Also, the fastest way to get rich is to win the lottery. Doesn’t mean it’s a sound investment advice for everyone.


The right idea too.


The article says nothing about how they instantaneously updated millions of user feeds. It was the most challenging task, as it's way easier to scale reads than writes in distributed systems. Rumor has it early Twitter had a target of 5 sec to update everyone of 50M fan feeds when Justin Bieber touched a screen. I would love to hear some technical details on how they did it.


I remember reading a case study from their engineering blog about this a few years ago - I couldn't quickly find it but maybe it's still out there. It was some think about optimizing for read speed, because one write from a celebrity would cause thousands or millions of reads.


I wonder how far they could scale with modern technology with the same architecture and 3 engineers. Not only are Django, Postgres, Redis so much better now. The hardware per server is also at least 3-5 times faster.

100 million?


Stories like this kind of make sense to me. 3 people is very few but I guess they really knew what they are doing.

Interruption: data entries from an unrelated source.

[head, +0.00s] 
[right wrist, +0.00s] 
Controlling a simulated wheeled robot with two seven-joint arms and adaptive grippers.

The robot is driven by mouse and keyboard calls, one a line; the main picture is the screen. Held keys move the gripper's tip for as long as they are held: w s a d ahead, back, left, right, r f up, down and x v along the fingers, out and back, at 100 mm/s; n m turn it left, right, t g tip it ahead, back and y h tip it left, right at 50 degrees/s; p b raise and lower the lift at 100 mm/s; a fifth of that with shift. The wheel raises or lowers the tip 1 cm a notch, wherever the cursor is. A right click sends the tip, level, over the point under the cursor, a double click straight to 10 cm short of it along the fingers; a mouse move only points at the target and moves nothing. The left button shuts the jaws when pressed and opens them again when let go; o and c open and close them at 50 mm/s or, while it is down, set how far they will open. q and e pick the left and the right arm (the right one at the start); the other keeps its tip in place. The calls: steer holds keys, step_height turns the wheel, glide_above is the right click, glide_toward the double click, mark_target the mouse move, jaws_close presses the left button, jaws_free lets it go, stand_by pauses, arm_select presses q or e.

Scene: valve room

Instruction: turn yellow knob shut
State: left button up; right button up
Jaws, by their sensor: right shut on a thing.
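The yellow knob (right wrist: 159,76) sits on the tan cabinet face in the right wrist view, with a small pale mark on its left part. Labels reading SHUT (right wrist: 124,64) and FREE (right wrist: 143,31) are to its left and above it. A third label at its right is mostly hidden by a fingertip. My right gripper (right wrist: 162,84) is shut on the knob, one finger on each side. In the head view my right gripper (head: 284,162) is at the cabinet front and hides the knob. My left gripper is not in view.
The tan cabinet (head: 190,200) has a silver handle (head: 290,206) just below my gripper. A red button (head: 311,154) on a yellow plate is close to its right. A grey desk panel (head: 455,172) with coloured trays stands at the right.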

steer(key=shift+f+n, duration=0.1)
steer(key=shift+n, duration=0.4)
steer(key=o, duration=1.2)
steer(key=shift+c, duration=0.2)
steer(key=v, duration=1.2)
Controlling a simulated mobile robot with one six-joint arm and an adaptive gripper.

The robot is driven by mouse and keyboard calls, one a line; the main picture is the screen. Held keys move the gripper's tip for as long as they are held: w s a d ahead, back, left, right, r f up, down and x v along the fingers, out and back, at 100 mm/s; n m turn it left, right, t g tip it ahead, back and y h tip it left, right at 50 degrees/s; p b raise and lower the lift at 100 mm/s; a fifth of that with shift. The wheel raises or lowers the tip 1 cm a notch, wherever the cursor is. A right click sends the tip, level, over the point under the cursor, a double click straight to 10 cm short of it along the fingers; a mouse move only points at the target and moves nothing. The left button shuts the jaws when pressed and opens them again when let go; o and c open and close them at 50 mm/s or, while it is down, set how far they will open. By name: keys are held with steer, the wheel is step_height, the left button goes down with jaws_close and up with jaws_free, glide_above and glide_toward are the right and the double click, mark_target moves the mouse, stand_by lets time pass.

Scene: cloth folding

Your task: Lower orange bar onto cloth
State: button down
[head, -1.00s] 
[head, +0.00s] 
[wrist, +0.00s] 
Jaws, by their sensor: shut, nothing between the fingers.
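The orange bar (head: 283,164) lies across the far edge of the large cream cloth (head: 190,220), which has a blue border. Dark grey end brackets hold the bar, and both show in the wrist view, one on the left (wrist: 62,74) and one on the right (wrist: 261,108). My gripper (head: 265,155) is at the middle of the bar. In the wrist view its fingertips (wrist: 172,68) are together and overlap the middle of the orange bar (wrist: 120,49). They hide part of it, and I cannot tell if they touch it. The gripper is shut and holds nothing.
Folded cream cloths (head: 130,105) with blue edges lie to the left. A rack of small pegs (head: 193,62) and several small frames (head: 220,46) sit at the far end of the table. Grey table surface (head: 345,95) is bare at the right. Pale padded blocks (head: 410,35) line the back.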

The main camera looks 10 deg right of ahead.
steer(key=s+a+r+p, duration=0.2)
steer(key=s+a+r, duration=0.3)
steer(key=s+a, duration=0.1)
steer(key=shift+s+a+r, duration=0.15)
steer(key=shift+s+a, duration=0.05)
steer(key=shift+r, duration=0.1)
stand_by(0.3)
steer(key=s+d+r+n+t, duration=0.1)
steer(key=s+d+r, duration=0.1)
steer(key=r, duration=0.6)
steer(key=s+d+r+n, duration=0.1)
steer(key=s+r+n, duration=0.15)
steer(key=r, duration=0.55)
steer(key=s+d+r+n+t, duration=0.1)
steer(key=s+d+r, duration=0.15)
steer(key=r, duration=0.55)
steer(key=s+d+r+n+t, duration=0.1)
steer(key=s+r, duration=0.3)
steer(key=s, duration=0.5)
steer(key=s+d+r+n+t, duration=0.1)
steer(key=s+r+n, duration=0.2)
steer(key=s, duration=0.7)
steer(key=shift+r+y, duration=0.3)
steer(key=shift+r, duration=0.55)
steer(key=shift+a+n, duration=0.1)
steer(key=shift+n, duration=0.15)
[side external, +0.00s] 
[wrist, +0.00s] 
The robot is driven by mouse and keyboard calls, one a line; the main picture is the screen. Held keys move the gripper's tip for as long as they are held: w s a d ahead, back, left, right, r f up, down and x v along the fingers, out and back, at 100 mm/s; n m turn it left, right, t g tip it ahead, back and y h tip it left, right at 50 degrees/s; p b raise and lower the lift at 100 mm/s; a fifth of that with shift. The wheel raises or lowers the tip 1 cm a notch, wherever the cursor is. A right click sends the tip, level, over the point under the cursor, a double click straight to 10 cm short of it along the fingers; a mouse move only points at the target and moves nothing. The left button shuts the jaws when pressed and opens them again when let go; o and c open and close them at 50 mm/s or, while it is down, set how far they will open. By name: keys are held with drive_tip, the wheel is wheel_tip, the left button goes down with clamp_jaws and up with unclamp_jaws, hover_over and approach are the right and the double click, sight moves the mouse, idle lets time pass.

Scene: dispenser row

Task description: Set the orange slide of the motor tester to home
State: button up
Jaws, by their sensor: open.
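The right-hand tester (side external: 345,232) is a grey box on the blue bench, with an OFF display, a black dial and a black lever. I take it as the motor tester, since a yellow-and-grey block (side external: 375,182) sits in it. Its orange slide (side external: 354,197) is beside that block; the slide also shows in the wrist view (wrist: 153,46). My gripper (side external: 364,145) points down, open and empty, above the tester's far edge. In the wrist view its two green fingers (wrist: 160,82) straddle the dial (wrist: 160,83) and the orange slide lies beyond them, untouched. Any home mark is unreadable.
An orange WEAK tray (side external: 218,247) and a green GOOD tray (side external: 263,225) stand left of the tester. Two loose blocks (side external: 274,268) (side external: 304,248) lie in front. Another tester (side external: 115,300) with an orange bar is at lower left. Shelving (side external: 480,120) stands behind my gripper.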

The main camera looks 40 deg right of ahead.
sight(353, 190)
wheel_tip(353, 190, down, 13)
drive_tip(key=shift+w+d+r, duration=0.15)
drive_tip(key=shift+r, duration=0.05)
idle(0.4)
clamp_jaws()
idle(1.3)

Meanwhile, all these orgs with essentially a CRUD app, with 1,000s of engineers..? That I never understood.


These CRUD apps need complex business rules, requiring expertise in the domain and making them configurable on the application level for customer while trying to keep the app not bloated.

Scaling is not the only challenge engineers face, but somehow it's the one that is mostly praised.


They also need to respond to customer requirements, which IG never needed to do while they had no actual customers. And as soon as fun was up and IG had actual customers (spoiler alert, advertisers) what a surprise 3 devs was not enough.

They also need to quickly respond to downtime, because unlike IG if some of those CRUD apps go down in B2B world you are often losing customers actual money not just ad views


Ad views translate to actual money??


Sure. If you are full on marketer you can say "not see an ad for service" is as bad as "service does not work".

But anyway there was never a period where Instagram had a tiny 3 dev team and handled ads at the same time. 3 devs only worked back when there were no customers, no ads, no profits and no real responsibilities.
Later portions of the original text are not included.